Skip to content

Foreign data wrapper (FDW)

Foreign data wrapper(FDW) is an extension in PostgreSQL that allows you to access and query data stored in remote databases as if they were local tables. FDW provides a way to integrate and interact with different data sources.

With the FDW extension, you can define foreign tables in your local PostgreSQL database that mirror the structure of tables in remote databases. These foreign tables act as proxies or wrappers for the remote data, enabling you to perform SELECT, INSERT, UPDATE, and DELETE operations on them, just like regular tables in PostgreSQL.

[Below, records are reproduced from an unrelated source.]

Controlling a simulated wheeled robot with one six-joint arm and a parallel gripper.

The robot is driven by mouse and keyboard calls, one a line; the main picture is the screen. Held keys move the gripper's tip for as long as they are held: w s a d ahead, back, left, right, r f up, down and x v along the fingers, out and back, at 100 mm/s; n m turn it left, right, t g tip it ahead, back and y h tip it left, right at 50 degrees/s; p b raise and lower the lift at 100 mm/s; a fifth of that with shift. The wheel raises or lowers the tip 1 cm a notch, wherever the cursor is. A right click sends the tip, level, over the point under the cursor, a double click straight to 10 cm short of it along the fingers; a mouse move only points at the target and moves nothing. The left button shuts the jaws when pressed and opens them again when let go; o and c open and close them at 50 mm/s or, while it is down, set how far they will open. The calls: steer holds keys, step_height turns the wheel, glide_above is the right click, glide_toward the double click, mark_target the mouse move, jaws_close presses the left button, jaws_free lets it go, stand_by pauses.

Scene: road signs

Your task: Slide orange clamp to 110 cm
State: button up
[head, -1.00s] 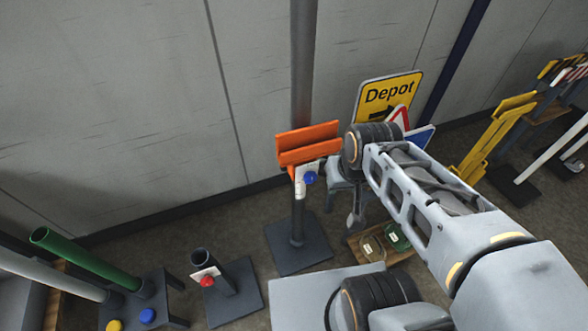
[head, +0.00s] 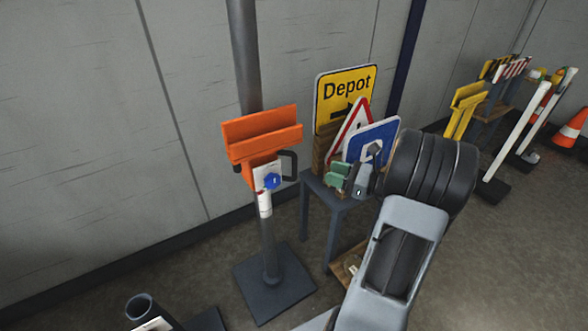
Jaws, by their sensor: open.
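The orange clamp (head: 262,135) sits high on an upright grey post (head: 266,232) with a square dark base (head: 273,284). It has a blue knob (head: 272,181) on a white plate and a dark handle (head: 290,164) on its right side. A white label band shows on the post just below it; I cannot read any marks. My gripper (head: 357,181) is to the right of the clamp, apart from the handle, at about the knob's height in the picture. It is open and small in view, and my wrist partly hides it.
A small grey table (head: 325,186) stands right of the post, with a green piece (head: 338,175) beside my gripper. Behind are a yellow Depot sign (head: 346,92), a red-bordered triangle and a blue sign (head: 372,141). Another short post (head: 140,306) stands at lower left.

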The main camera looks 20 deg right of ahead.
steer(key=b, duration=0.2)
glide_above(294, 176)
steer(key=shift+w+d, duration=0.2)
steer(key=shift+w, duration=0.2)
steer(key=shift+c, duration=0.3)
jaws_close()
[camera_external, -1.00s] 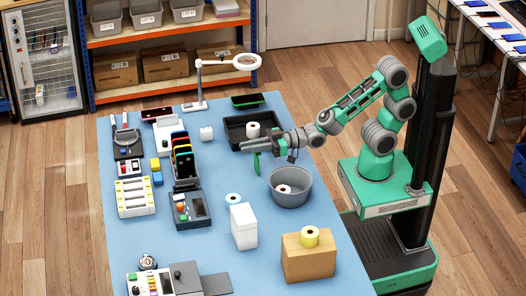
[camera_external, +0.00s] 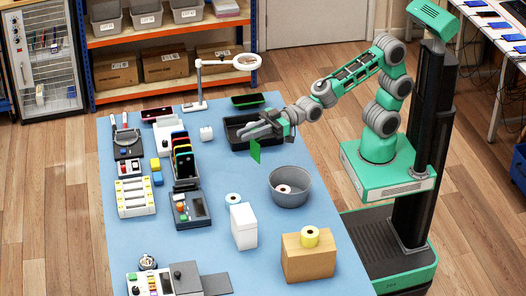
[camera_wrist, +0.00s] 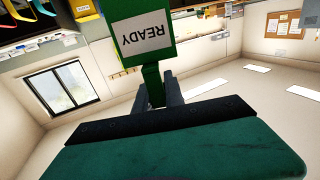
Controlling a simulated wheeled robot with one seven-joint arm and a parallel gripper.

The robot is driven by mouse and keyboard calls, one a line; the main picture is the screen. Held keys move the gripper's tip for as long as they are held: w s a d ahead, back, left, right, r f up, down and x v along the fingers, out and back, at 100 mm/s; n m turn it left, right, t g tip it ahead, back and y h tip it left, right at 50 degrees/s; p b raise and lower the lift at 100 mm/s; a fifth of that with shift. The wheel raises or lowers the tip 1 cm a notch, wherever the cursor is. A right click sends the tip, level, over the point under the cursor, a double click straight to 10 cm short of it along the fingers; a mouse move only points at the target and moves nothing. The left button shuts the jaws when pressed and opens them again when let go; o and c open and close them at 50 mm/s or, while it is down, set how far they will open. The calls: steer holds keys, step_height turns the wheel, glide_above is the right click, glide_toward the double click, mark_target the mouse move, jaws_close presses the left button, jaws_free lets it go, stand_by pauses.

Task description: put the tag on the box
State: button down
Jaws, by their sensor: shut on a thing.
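My gripper (camera_external: 256,134) is shut on a green tag (camera_external: 255,151), which hangs below the fingers above the blue table. In the wrist view the tag (camera_wrist: 149,38) has a white face reading READY, upside down, and its narrow stem sits between my fingers (camera_wrist: 160,95). A white box (camera_external: 244,232) stands upright on the table, nearer the camera than the tag. A brown cardboard box (camera_external: 307,265) stands to its right with a yellow roll (camera_external: 310,236) on top. I cannot tell which box the task means. Neither touches the tag.
A grey bowl (camera_external: 290,195) holding a white roll lies right of the tag. A black tray (camera_external: 233,140) is behind my gripper. A phone rack (camera_external: 185,183) and devices line the left side, and a magnifier lamp (camera_external: 203,85) stands at the back.

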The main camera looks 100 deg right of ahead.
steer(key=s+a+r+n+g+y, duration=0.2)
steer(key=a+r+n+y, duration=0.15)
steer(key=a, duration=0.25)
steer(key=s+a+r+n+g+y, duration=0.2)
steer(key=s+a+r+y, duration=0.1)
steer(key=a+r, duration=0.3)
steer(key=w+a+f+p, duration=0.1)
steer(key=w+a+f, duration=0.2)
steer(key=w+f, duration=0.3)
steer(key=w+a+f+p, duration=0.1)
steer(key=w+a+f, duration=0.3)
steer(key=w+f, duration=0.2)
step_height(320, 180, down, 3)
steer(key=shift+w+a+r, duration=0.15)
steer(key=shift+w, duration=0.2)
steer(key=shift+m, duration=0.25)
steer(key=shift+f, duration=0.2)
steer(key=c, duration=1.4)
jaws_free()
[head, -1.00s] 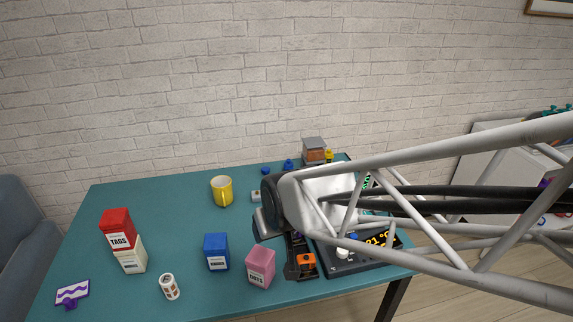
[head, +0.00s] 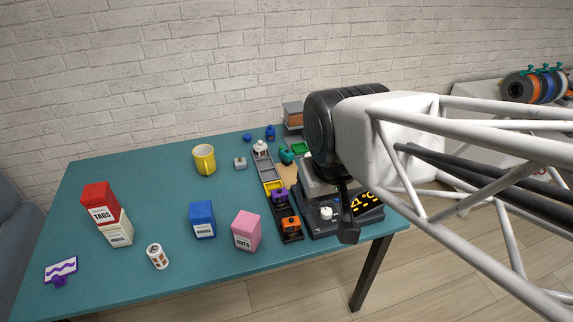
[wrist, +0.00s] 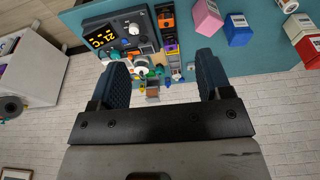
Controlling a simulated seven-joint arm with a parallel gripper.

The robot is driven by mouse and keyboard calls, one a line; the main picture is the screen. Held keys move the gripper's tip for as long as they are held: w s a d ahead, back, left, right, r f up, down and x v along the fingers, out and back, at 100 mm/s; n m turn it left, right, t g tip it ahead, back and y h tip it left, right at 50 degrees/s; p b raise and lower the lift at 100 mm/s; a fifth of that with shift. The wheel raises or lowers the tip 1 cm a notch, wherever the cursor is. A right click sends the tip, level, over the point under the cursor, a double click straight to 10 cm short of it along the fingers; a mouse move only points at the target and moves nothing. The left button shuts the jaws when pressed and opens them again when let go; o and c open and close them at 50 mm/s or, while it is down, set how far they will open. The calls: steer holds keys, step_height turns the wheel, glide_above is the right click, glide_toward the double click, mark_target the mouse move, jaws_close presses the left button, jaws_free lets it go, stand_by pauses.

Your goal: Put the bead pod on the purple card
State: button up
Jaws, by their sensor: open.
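The purple card (head: 61,268) is a small white card with a purple wave on a purple stand, at the table's near left corner. I cannot tell for sure which thing is the bead pod. Small knobbed pods stand in a long segmented tray: an orange one (head: 290,223), a purple one (head: 280,197) and a white one (head: 261,147). A white cylinder with brown marks (head: 157,256) stands near the front edge. My gripper (head: 347,230) is over the dark device at the right. In the wrist view my gripper (wrist: 163,80) is open, with nothing between its fingers.
The dark device (head: 335,215) shows orange digits. The table's left middle is clear.

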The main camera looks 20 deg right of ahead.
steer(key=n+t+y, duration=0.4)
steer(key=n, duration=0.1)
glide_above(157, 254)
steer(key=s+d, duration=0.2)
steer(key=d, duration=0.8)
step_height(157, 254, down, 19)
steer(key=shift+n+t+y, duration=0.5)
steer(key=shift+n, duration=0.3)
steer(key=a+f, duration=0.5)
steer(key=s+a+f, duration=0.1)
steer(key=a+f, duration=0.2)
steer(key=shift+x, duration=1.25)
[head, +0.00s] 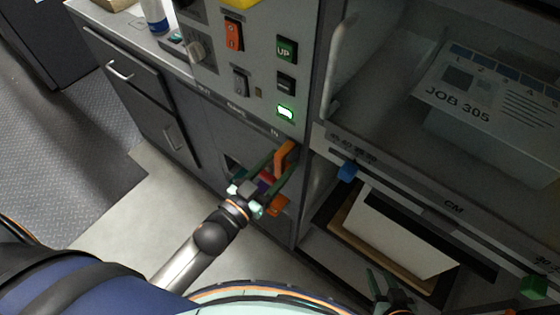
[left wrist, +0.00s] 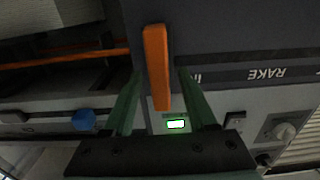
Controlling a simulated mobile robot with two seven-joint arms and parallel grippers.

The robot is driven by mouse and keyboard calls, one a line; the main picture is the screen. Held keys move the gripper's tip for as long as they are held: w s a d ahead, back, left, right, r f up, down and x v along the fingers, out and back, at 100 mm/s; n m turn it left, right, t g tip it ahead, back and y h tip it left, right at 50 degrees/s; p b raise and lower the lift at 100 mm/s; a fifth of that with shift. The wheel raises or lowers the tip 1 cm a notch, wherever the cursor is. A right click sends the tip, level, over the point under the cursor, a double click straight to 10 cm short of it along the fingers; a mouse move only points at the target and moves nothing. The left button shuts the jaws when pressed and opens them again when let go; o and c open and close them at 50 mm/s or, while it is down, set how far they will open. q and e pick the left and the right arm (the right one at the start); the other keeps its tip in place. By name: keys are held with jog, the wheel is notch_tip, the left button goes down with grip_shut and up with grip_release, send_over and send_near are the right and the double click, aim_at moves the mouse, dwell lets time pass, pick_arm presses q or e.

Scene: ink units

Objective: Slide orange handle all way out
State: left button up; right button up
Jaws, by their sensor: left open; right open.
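The orange handle (head: 285,155) is an upright bar on the grey machine front, below the lit green button. My left gripper (head: 281,166) is open, its green fingers reaching toward the handle. In the left wrist view the orange handle (left wrist: 156,65) stands between the two open fingers of my left gripper (left wrist: 158,75), with a gap on each side. Part of the slot area behind the fingers is hidden. My right gripper (head: 378,277) is open and empty at the bottom of the head view, well apart from the handle.
A second orange part (head: 278,205) sits lower in the same recess. To the right are a blue knob (head: 347,171), a paper tray with white sheets (head: 390,235) and a green knob (head: 533,287). A cabinet (head: 140,95) stands at left; the floor before it is clear.

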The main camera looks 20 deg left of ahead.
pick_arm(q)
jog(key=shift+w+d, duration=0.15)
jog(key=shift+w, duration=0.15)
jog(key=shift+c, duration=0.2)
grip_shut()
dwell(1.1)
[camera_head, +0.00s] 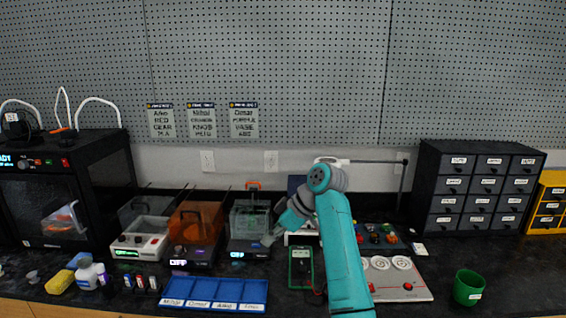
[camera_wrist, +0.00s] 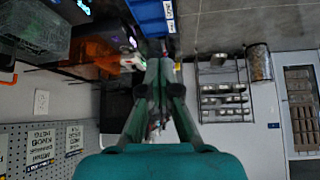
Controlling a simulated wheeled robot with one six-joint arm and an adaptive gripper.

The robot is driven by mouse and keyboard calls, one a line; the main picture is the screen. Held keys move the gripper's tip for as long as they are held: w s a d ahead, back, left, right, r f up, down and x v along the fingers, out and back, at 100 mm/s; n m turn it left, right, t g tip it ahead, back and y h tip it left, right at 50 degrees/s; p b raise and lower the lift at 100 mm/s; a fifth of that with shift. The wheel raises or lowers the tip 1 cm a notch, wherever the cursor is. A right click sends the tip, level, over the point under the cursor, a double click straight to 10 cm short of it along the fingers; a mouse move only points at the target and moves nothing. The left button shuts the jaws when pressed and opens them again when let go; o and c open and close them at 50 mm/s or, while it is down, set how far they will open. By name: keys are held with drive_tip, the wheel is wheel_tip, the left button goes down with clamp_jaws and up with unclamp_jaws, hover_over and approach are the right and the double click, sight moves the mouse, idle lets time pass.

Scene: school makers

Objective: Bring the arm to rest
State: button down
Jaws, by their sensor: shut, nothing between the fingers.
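My teal arm (camera_head: 343,250) reaches up from the lower edge of the head view and bends to the left over the bench. My gripper (camera_head: 270,238) is at its end, small in this view, in front of the clear-covered machine (camera_head: 249,222). In the wrist view my gripper (camera_wrist: 160,68) has its two fingers brought together at the tips. It is shut, and I see nothing held between the fingers. I cannot tell its exact height above the bench.
On the dark bench stand a 3D printer (camera_head: 60,190), an orange-covered machine (camera_head: 196,228), a blue labelled tray (camera_head: 214,293), a green multimeter (camera_head: 301,267), a green cup (camera_head: 468,287) and a black drawer cabinet (camera_head: 478,187). Bare bench lies right of the cup.

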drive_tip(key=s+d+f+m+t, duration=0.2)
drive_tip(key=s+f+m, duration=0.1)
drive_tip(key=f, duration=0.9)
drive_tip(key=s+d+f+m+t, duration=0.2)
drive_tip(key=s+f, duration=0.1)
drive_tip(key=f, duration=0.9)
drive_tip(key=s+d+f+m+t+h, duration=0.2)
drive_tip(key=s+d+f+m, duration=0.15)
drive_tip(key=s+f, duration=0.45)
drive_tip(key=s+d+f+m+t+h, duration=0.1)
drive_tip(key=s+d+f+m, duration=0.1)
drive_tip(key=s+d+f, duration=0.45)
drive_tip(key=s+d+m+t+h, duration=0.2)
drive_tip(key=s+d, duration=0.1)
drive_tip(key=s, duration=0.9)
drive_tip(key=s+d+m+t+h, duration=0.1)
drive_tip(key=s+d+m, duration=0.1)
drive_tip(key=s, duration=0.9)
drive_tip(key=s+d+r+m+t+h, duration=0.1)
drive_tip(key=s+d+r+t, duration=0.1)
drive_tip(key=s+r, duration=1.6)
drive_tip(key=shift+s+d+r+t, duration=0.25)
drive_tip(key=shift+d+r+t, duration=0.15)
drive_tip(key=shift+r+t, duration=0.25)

In this tutorial, we will use the postgres_fdw module, which includes the foreign-data wrapper. This wrapper can be used to access data stored in external PostgreSQL servers. This article will explain how to use postgres_fdw to access index data in a foreign PostgreSQL cluster that already has the pgvecto.rs extension installed.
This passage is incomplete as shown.